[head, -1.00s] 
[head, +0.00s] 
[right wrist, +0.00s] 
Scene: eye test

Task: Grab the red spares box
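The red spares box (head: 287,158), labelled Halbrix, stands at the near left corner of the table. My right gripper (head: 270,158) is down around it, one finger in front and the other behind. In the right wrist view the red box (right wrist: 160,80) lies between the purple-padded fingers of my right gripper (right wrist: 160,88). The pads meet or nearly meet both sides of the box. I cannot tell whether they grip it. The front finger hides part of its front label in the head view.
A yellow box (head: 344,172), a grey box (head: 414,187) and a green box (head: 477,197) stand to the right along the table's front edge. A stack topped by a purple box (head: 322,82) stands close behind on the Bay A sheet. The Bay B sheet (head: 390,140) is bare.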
━━━━━━━━━━━━━━━━━━━━
Extract all of the material exactly as it is written.

[head, -1.00s] 
[head, +0.00s] 
[right wrist, +0.00s] 
Scene: eye test

Task: Grab the red spares box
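The red spares box (head: 287,158), labelled Halbrix, stands at the near left corner of the table. My right gripper (head: 270,158) is down around it, one finger in front and the other behind. In the right wrist view the red box (right wrist: 160,80) lies between the purple-padded fingers of my right gripper (right wrist: 160,88). The pads meet or nearly meet both sides of the box. I cannot tell whether they grip it. The front finger hides part of its front label in the head view.
A yellow box (head: 344,172), a grey box (head: 414,187) and a green box (head: 477,197) stand to the right along the table's front edge. A stack topped by a purple box (head: 322,82) stands close behind on the Bay A sheet. The Bay B sheet (head: 390,140) is bare.

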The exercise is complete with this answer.